Il generoso
Ali Karimi, genio calcistico iraniano.
Mago sotto la neve
La prima stagione in Germania si conclude però in modo brusco, a marzo 2006: sotto la neve di Amburgo, Ali si allunga in tackle ma il piede d’appoggio gli rimane sotto, compiendo un movimento che ricorda quello che appena un mese prima aveva fatto a Roma la caviglia di Totti, in un contrasto con Vanigli dell’Empoli. Sin lì Karimi ha accumulato 20 presenze, molte ottime prestazioni, mettendo a segno però solo due gol (il primo a dicembre, qui, a 0:22, nel 3-3 strappato a Dortmund, molto bello).

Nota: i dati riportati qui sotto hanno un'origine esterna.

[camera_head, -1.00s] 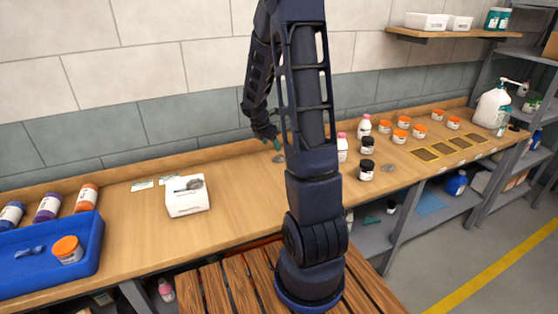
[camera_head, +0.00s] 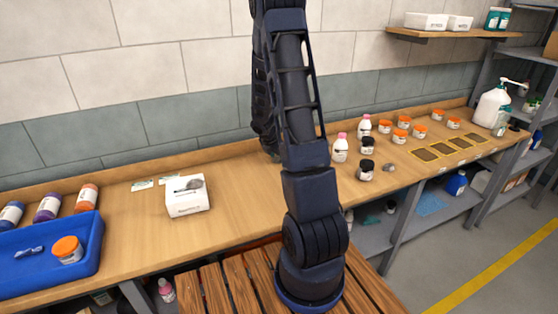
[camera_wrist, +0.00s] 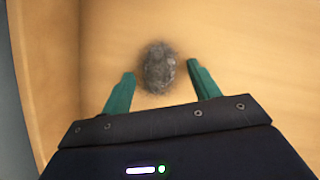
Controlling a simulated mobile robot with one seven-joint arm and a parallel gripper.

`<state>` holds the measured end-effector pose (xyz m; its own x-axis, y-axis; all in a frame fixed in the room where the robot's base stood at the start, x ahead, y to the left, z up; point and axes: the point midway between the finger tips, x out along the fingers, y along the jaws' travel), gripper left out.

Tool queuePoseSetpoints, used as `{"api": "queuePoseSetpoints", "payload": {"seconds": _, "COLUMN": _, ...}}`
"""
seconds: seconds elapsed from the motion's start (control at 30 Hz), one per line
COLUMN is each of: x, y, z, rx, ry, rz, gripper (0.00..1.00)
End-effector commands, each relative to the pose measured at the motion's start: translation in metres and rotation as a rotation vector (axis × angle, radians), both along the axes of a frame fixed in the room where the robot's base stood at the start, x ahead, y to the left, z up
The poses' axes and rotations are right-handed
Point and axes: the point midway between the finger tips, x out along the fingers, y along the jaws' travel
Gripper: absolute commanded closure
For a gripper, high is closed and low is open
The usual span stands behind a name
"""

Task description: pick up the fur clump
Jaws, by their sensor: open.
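A dark grey, fuzzy fur clump (camera_wrist: 158,68) lies on the wooden bench top in the wrist view. My gripper (camera_wrist: 160,72) is open, with one teal finger on each side of the clump. The clump sits between and slightly beyond the fingertips, with visible gaps on both sides. How high the fingers are above the wood is hard to tell. In the head view, my arm hides the fingers and this clump. Another small grey lump (camera_head: 388,167) lies on the bench right of the black-lidded jars.
A blue tray (camera_head: 85,262) is at far left. Bottles and black-lidded jars (camera_head: 366,172) stand right of the arm. The wrist view shows a wooden bench edge (camera_wrist: 35,90) at left.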

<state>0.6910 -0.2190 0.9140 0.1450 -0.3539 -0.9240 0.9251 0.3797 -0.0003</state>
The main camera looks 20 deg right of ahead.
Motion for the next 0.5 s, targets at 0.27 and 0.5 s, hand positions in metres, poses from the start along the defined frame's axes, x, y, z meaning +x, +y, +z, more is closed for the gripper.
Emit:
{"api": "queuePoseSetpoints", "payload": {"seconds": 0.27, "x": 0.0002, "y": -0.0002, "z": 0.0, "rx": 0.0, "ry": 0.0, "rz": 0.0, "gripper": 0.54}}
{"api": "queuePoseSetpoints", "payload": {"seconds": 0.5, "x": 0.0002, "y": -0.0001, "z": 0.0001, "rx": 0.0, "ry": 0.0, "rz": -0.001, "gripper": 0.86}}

Rientra a metà della stagione seguente ma gioca solo 13 partite; recupera lentamente, in un calcio sempre più fisico, e in cui il ruolo di fantasista assume altre dimensioni; si sente ormai sfiduciato, va a un ritmo diverso rispetto alla squadra: non perché non possa reggerlo in assoluto, bensì perché in campo sembra esserci una differenza tangibile tra la considerazione che Karimi ha della sua capacità di influire sul gioco, di produrlo, di essere leader tecnico, e quella che ne hanno i suoi compagni. Dal punto di vista tattico, spinto dalla sua istintività e attratto dal pallone, disordina le linee della squadra. A volte, guardando le immagini di Karimi col Bayern, si ha l’impressione che se impostato e allenato in un ruolo preciso (per la capacità di portare il pallone, Karimi sembra una mezzala di possesso ideale nel calcio di oggi), avrebbe potuto dare un’altra dimensione alla sua esperienza europea.

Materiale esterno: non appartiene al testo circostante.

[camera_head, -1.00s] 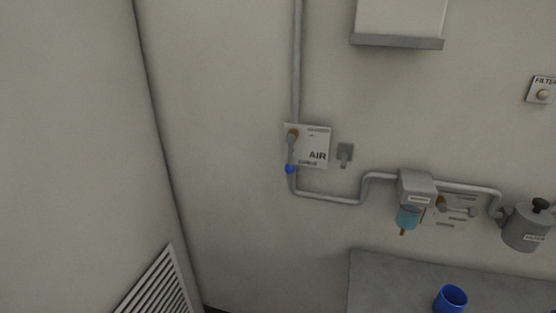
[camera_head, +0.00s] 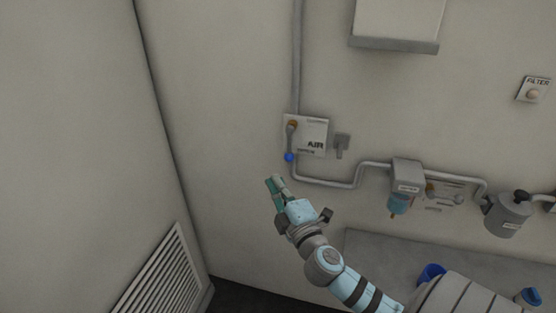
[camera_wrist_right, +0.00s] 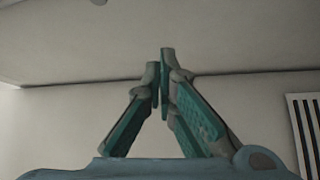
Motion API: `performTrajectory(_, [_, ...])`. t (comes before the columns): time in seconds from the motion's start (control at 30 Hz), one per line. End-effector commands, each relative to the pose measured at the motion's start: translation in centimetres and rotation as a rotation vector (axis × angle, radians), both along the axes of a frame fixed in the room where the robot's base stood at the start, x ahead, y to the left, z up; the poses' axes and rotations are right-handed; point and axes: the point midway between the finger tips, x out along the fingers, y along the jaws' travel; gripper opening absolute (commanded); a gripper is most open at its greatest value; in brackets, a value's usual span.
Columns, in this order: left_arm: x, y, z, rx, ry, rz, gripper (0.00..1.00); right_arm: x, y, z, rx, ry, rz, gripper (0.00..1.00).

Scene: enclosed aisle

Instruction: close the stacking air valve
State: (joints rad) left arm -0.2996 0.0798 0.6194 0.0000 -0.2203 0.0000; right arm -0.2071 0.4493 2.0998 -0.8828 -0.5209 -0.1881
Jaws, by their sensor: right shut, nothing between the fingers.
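The air valve (camera_head: 291,138) is on the wall in the head view, at the left edge of a white plate marked AIR (camera_head: 313,136). Its lever hangs down along the vertical pipe and ends in a blue knob (camera_head: 289,157). My right gripper (camera_head: 273,181) is in the head view just below and left of the blue knob, apart from it in the picture. Its teal fingers are shut and empty; the fingertips meet in the right wrist view (camera_wrist_right: 161,58). The valve cannot be made out in the wrist view. My left gripper is not in view.
Grey pipe (camera_head: 325,185) runs right to a filter unit (camera_head: 407,176) and a grey canister (camera_head: 507,215). A louvred vent (camera_head: 165,275) is at lower left. The wall left of the valve is bare.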

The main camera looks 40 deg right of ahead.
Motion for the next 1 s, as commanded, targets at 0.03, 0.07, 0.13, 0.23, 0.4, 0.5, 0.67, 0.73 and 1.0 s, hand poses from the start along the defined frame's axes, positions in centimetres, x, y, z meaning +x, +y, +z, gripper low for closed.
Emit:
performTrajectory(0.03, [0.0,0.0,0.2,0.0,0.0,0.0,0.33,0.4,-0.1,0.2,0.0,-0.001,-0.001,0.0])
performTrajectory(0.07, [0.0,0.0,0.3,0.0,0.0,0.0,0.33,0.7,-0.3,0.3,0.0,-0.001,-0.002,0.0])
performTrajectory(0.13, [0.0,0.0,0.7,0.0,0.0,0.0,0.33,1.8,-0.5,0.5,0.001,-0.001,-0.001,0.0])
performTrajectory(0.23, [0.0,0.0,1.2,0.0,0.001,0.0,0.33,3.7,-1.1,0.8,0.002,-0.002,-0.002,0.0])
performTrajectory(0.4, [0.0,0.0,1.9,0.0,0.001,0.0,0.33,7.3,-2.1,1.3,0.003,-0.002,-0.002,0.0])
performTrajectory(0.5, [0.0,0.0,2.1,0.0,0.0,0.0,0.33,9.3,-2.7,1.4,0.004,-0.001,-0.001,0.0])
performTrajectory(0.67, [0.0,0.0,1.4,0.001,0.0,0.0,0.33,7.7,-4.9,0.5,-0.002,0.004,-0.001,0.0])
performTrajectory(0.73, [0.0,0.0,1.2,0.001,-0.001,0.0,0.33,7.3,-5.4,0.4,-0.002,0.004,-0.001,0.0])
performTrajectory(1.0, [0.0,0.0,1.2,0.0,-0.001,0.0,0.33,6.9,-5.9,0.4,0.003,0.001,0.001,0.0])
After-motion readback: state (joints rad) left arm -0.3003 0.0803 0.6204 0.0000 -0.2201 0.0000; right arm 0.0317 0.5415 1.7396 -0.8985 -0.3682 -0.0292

Invece Ali è arrivato in Europa anagraficamente maturo, con la nomea del grande giocatore in piccoli contesti, e con un pubblico che già da qualche anno gli chiedeva di fare un salto ritenuto ampiamente alla sua portata. Qualcuno vocifera anche che Ali Karimi sia tra i giocatori del Bayern che conducono una vita dissoluta fuori dal campo, che sarebbero talmente tanti che una emittente tedesca ribattezza il Bayern “Fc Hollywood”. L’anno seguente i bavaresi comprano Ribery, e Ali Karimi decide di accettare un’offerta dal Qatar. È un tipo orgoglioso ed invece che prolungare la sua esperienza di un altro anno (il Bayern gli offre un rinnovo), capisce che i riflettori non sono più puntati su di lui.

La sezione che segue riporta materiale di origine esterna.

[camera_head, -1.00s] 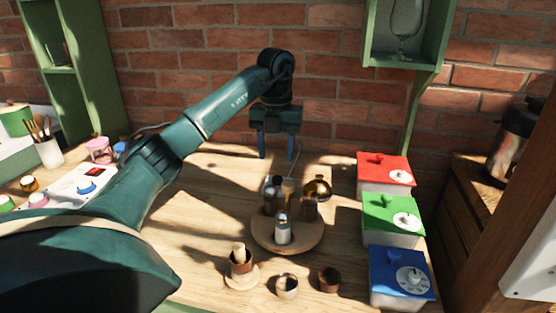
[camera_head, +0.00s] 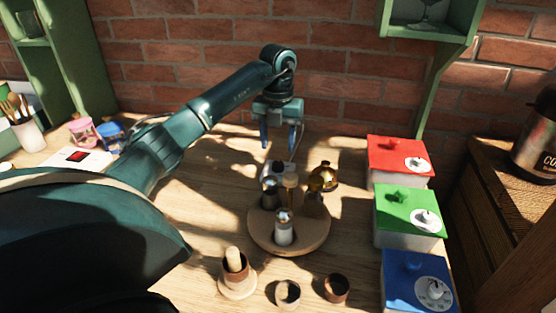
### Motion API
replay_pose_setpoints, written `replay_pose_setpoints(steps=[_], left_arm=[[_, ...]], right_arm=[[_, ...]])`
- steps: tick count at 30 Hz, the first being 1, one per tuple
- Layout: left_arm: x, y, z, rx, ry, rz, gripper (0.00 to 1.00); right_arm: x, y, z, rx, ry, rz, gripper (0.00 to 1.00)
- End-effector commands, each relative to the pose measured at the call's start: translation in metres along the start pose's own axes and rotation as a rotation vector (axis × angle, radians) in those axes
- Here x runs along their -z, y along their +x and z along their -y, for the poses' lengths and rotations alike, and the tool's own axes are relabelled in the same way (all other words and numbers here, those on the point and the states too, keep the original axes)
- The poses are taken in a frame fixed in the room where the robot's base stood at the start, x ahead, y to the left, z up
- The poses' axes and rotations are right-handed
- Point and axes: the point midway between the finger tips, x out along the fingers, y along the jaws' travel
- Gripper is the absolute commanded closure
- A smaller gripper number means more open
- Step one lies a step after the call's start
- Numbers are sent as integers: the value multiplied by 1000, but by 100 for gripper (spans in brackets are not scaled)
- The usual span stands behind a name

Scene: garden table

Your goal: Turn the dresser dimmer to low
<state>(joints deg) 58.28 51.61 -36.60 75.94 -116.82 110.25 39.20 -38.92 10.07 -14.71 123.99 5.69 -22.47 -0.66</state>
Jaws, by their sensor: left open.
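I cannot tell for sure which thing is the dresser dimmer. A small pale housing (camera_head: 274,167) shows partly behind the jars, with a thin cord near it. A white panel with a red switch (camera_head: 77,156) lies at the left; my arm hides the rest of it. My left gripper (camera_head: 279,144) is open and empty, fingers pointing down, just above and behind the pale housing in the picture. I cannot tell whether it touches anything. My right gripper is not in view.
Red (camera_head: 393,153), green (camera_head: 391,211) and blue (camera_head: 402,284) lidded boxes with white dials stand at the right. Small cups (camera_head: 336,288) stand in front. A brick wall is behind.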

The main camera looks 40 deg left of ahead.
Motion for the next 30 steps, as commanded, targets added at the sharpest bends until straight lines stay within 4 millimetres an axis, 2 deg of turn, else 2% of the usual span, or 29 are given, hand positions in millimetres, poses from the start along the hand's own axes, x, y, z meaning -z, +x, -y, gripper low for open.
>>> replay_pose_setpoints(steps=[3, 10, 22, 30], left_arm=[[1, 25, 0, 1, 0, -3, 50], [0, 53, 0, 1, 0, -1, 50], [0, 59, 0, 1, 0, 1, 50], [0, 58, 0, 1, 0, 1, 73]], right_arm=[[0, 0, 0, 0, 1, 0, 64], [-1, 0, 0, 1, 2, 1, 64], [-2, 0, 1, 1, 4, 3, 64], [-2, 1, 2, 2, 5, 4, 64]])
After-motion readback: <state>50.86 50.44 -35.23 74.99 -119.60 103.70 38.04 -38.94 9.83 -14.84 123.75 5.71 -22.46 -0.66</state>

L’infortunio di marzo 2006, tra l’altro, capita a tre mesi dall’inizio dell’unico Mondiale che potrebbe vivere da protagonista, nel pieno della maturità, e dopo aver testato i ritmi del calcio europeo. Ali Karimi recupera lentamente e si presenta al Mondiale in condizioni poco più che decenti. Ma anche in nazionale ha diversi nemici, probabilmente per il suo modo diretto e a volte brusco di esprimere le proprie opinioni.
Uno che ad Ali Karimi non va proprio giù è, ad esempio, Ali Daei.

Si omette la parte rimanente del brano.